** Begin SOURCE RECORDS **
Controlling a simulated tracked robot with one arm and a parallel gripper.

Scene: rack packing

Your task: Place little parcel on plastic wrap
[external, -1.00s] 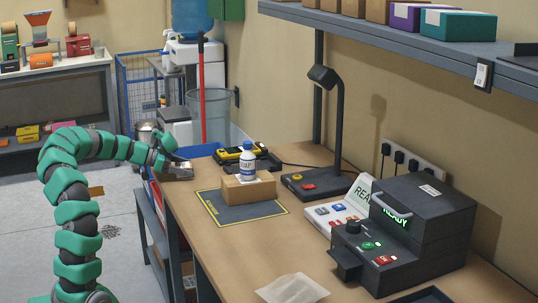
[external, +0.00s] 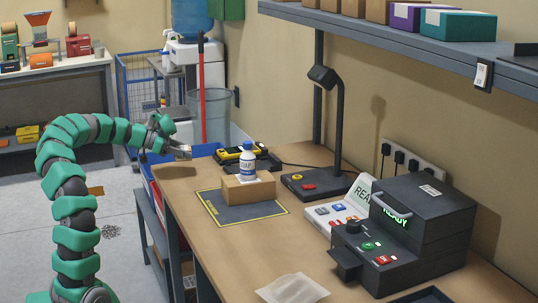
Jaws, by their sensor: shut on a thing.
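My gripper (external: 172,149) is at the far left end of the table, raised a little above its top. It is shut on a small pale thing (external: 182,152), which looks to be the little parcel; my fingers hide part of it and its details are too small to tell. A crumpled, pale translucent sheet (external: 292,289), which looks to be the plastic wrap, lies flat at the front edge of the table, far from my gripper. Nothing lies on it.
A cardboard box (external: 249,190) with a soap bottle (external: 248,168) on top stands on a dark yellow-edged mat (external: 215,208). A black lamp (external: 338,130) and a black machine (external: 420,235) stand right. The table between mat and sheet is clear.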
** End SOURCE RECORDS **
** Begin SOURCE RECORDS **
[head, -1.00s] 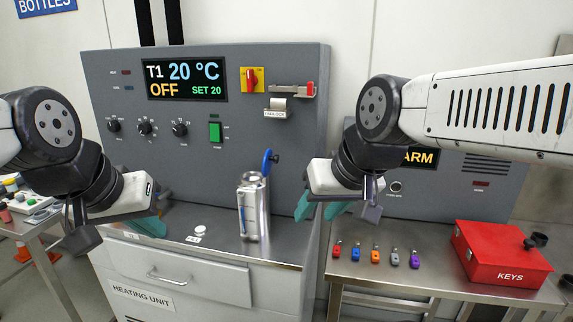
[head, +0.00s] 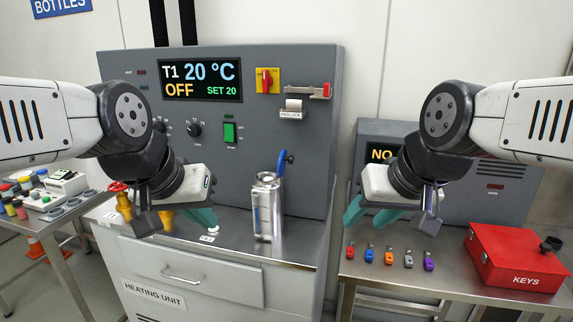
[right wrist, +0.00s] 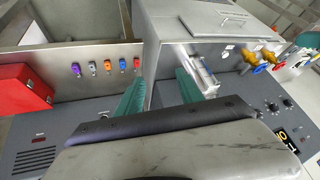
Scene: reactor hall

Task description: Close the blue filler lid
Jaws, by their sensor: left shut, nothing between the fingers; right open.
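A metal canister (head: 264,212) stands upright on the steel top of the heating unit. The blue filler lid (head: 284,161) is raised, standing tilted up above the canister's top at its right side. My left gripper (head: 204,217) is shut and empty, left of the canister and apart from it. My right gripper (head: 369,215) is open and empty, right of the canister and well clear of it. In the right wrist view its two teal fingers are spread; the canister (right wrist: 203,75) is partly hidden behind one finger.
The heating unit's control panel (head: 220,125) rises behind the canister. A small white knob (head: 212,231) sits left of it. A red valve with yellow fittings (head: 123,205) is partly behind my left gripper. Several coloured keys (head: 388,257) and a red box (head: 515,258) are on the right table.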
** End SOURCE RECORDS **
GOAL: Each line in the entries above that includes the string "Scene" should be extracted.

SOLUTION FOR THIS PROBLEM:
Scene: rack packing
Scene: reactor hall

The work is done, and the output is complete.